[Data extracted from a collection]
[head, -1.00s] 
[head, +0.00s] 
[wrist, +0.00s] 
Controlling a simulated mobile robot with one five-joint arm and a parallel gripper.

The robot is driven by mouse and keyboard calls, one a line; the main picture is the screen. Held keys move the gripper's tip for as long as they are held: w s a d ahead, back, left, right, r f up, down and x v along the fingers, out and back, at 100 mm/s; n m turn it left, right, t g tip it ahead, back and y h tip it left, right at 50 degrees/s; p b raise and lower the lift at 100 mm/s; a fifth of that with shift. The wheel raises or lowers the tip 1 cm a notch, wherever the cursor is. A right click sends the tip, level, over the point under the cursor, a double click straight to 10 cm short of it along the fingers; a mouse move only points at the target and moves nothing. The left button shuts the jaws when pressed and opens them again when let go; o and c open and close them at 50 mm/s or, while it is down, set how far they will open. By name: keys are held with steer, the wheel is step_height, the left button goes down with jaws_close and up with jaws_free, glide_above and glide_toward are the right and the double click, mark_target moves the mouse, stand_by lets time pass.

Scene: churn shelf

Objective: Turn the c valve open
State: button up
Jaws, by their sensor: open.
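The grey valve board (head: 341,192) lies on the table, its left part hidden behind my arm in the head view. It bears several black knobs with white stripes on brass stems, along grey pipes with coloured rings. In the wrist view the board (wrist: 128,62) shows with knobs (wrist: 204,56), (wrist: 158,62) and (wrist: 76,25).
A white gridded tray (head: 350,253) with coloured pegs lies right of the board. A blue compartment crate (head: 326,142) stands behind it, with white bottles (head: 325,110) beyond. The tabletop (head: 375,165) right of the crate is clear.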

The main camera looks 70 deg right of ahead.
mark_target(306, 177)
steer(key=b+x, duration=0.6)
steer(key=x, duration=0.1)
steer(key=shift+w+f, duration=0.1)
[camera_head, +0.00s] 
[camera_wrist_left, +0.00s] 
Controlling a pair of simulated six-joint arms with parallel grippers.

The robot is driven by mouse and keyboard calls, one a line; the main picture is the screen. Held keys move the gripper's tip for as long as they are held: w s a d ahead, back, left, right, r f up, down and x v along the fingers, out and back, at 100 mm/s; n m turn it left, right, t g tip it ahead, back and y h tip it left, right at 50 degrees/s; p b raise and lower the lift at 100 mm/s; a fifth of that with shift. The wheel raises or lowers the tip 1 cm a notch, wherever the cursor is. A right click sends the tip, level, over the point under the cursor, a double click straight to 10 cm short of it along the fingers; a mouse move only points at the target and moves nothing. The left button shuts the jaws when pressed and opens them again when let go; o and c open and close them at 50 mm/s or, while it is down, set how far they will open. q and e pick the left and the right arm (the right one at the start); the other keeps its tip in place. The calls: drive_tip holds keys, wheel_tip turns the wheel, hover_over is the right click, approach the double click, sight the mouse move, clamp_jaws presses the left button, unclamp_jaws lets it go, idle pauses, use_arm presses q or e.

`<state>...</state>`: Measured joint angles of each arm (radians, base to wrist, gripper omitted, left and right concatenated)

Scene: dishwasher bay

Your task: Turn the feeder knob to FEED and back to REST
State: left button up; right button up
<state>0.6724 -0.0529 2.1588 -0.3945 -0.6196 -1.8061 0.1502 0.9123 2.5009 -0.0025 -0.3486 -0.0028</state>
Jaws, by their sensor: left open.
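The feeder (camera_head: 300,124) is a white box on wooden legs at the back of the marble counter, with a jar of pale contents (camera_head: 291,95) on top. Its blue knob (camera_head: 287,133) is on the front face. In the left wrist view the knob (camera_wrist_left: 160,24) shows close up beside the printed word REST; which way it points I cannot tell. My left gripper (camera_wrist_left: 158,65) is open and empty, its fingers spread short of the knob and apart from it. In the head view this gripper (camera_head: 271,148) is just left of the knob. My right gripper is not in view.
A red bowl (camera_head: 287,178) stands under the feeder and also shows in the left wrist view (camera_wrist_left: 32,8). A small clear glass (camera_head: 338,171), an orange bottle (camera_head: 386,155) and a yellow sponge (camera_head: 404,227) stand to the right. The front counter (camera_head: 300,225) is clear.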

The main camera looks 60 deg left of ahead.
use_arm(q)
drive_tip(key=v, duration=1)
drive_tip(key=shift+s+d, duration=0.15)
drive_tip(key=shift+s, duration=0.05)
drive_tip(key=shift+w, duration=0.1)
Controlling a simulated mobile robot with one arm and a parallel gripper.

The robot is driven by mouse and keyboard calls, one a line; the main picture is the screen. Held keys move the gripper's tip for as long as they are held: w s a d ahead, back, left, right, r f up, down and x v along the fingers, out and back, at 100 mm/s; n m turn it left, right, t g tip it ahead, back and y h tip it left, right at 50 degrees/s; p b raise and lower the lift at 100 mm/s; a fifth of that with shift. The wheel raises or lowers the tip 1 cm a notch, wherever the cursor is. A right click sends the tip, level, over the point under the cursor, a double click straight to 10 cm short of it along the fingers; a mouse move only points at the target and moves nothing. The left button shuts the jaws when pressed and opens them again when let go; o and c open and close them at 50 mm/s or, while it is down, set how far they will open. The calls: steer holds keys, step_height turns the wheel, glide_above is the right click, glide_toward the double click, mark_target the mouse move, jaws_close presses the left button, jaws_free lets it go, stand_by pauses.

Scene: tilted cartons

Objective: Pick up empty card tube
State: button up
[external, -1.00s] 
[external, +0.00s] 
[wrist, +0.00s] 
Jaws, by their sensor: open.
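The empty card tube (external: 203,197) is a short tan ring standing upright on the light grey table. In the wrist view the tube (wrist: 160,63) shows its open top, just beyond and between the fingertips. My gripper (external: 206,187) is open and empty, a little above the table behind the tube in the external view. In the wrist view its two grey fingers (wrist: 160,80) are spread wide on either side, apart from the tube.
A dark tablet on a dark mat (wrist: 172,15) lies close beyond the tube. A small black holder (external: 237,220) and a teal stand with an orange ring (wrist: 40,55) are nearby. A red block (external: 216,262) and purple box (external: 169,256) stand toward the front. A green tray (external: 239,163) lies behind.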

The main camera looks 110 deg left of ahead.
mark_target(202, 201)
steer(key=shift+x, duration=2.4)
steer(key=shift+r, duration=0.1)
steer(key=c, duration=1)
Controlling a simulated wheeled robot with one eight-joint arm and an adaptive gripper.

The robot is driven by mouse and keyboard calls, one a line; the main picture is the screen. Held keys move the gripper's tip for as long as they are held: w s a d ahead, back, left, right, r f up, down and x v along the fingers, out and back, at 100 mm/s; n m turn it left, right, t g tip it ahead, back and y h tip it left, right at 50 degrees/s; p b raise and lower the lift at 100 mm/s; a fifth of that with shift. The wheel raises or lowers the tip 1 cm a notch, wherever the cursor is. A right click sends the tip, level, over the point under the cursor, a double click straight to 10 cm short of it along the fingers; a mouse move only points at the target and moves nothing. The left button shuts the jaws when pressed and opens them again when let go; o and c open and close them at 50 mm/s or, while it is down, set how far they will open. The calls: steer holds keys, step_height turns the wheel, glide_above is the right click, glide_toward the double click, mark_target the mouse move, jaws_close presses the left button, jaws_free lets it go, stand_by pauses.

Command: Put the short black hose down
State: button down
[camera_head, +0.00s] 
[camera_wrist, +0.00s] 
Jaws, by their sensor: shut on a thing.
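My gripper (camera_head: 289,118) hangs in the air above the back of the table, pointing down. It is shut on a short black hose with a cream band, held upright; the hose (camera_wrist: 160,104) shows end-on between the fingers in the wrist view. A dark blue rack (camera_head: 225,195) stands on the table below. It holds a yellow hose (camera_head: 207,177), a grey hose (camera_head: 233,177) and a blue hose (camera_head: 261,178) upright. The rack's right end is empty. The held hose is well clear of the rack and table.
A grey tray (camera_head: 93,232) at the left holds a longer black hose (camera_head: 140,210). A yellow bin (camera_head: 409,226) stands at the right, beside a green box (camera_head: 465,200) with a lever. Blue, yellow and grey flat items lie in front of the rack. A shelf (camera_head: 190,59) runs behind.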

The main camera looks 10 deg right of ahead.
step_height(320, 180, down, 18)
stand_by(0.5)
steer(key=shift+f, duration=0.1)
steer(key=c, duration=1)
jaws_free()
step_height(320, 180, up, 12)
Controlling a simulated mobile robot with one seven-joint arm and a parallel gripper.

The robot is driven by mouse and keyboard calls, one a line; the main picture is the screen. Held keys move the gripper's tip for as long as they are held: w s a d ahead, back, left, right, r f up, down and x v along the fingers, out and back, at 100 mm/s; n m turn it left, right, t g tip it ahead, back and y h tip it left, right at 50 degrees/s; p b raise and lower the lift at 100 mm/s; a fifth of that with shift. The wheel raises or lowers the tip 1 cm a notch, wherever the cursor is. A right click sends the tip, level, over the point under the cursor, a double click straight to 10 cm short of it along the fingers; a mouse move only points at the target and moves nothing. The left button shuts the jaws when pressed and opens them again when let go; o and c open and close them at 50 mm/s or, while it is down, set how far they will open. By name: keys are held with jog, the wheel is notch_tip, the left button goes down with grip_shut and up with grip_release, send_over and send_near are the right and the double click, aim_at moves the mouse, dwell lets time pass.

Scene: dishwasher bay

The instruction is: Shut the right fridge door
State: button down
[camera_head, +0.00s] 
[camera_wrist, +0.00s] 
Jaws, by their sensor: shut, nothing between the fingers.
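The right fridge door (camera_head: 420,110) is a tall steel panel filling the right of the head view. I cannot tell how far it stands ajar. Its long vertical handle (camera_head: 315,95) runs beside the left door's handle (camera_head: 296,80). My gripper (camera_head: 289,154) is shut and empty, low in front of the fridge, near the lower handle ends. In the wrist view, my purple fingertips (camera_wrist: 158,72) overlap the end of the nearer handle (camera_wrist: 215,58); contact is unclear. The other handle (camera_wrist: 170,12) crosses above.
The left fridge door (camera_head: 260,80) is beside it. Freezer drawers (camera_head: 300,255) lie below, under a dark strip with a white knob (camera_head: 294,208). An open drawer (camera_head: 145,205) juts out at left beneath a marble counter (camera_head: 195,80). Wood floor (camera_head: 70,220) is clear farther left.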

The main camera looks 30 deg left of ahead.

Set problem: Write out, exactly as they stand, the lines from the one containing "Controlling a pair" through the one containing "<state>0.6724 -0.0529 2.1588", both ends included.

Solved exercise:
Controlling a pair of simulated six-joint arms with parallel grippers.

The robot is driven by mouse and keyboard calls, one a line; the main picture is the screen. Held keys move the gripper's tip for as long as they are held: w s a d ahead, back, left, right, r f up, down and x v along the fingers, out and back, at 100 mm/s; n m turn it left, right, t g tip it ahead, back and y h tip it left, right at 50 degrees/s; p b raise and lower the lift at 100 mm/s; a fifth of that with shift. The wheel raises or lowers the tip 1 cm a notch, wherever the cursor is. A right click sends the tip, level, over the point under the cursor, a double click straight to 10 cm short of it along the fingers; a mouse move only points at the target and moves nothing. The left button shuts the jaws when pressed and opens them again when let go; o and c open and close them at 50 mm/s or, while it is down, set how far they will open. q and e pick the left and the right arm (the right one at the start); the other keeps its tip in place. The calls: drive_tip holds keys, wheel_tip turns the wheel, hover_over is the right click, approach the double click, sight the mouse move, clamp_jaws presses the left button, unclamp_jaws lets it go, idle pauses, use_arm presses q or e.

`<state>...</state>`: Measured joint angles of each arm (radians, base to wrist, gripper omitted, left and right concatenated)

Scene: dishwasher bay

Your task: Turn the feeder knob to FEED and back to REST
State: left button up; right button up
<state>0.6724 -0.0529 2.1588 -0.3945 -0.6196 -1.8061 0.1502 0.9123 2.5009 -0.0025 -0.3486 -0.0028</state>

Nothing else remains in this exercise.